Depfa, a former high-flying German public sector finance bank, moved its headquarters to Dublin in 2002. Photograph: Cyril Byrne
Depfa, a former high-flying German public sector finance bank, moved its headquarters to Dublin in 2002. Photograph: Cyril Byrne

Dublin-based Depfa Bank posted a net loss of €79.4 million last year ahead of a deal by its owners, a German state bad bank, to sell the business to Austrian lender Bawag, which will continue the orderly wind down of the business.

The loss compared to a €94.9 million loss for 2019, with the outcome for both years heavily influenced by transactions to speed up the running down of its assets and liabilities.
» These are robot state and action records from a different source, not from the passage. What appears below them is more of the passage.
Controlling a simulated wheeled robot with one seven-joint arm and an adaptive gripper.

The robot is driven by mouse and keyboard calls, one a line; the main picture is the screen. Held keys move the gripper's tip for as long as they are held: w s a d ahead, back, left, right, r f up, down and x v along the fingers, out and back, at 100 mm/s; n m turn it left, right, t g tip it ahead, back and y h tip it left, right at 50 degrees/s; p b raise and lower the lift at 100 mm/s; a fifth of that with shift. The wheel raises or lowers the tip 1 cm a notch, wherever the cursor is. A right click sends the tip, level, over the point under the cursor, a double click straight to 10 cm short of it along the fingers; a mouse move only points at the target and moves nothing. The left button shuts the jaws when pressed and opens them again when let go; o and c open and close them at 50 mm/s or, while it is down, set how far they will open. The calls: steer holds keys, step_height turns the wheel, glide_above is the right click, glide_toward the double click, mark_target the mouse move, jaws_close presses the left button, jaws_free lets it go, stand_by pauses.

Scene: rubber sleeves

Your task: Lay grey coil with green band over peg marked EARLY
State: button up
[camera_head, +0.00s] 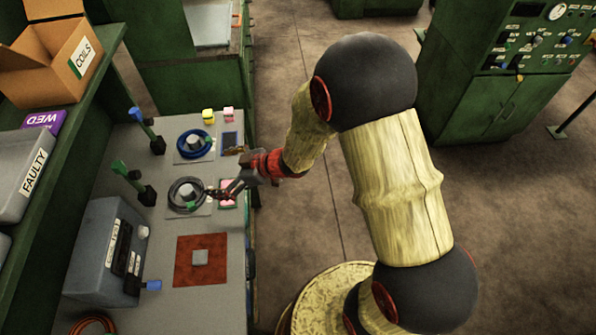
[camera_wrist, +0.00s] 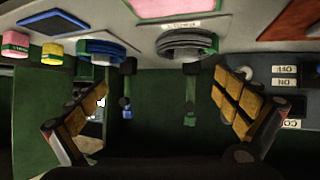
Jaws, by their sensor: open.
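The grey coil (camera_head: 174,188) lies around a pale post on a grey plate on the bench, and it shows in the wrist view (camera_wrist: 187,45). My gripper (camera_head: 214,193) is at the coil's right side in the head view. In the wrist view my gripper (camera_wrist: 161,82) has its two fingers spread wide, with nothing between them; the coil is beyond them. A plate label (camera_wrist: 182,24) is too blurred to read, so I cannot tell which peg is marked EARLY.
A blue coil (camera_head: 182,146) lies around another post. A green-topped stand (camera_head: 130,174) and blue-topped stand (camera_head: 146,130) rise left of the coils. A grey box (camera_head: 95,245) and red mat (camera_head: 216,270) are nearer. A shelf holds a COILS carton (camera_head: 40,70) and FAULTY bin (camera_head: 25,165).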

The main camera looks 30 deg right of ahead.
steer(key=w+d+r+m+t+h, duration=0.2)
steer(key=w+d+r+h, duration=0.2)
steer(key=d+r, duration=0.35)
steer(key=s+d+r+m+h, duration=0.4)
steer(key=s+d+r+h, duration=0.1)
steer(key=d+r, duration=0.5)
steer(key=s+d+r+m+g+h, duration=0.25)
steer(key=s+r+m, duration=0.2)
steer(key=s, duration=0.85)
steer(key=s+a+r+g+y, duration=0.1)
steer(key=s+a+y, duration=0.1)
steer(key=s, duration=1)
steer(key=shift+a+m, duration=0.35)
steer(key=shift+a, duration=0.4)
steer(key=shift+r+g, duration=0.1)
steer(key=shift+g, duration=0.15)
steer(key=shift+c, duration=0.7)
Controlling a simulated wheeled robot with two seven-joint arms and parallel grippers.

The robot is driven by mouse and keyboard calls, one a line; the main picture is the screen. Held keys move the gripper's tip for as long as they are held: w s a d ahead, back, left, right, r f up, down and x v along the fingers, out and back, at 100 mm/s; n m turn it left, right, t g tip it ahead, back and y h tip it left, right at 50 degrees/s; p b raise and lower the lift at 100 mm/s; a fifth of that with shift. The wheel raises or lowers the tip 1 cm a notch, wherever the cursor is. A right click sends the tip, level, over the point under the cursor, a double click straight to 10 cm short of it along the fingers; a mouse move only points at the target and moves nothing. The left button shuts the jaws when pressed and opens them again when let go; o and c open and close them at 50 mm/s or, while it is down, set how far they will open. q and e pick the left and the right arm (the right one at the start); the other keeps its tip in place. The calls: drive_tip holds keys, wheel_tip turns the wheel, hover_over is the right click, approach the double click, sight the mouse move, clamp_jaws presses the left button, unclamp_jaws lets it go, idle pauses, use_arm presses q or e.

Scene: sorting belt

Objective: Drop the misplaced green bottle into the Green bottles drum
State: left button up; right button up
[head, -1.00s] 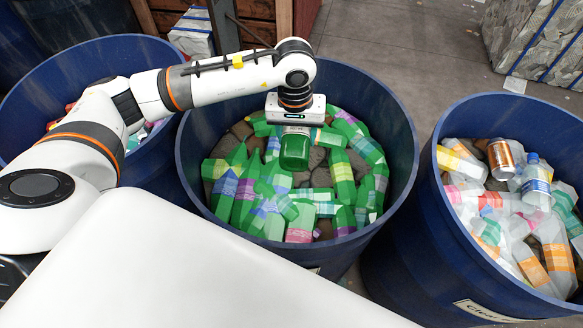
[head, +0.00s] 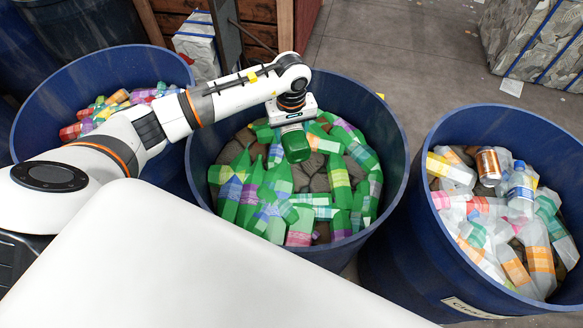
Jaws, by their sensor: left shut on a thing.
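My left gripper (head: 291,122) reaches in from the left over the middle drum (head: 398,185) and points down. It is shut on a green bottle (head: 297,146), whose dark green end faces down, above the drum's contents. The fingers are mostly hidden by the gripper body and the bottle. The middle blue drum holds several green bottles with coloured labels, lying around a patch of brown filling. I cannot read a label on this drum. My right gripper is not in view.
A blue drum of clear bottles (head: 378,235) stands at the right, its label partly cut off; a can lies in it. Another blue drum (head: 42,110) at the left holds small coloured bottles. Wrapped bales (head: 530,40) stand at the back right.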

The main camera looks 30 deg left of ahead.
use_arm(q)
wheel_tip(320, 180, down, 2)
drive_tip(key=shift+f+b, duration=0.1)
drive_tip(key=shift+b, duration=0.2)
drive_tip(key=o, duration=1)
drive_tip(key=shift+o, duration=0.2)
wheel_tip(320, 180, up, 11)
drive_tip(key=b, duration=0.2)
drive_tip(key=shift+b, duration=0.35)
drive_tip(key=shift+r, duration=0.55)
“As a consequence of the wind-down strategy of the Depfa Group and the continued reduction in portfolios, the Depfa Group continues to be loss-making as revenues are not sufficient to cover the operating costs,” the bank said in its latest annual report.

Depfa, a former high-flying German public sector finance bank that moved its headquarters to Dublin in 2002, was bought by Munich-based Hypo Real Estate in 2007, a year before the Irish bank ran into funding problems in the wake of the collapse of Lehman Brothers.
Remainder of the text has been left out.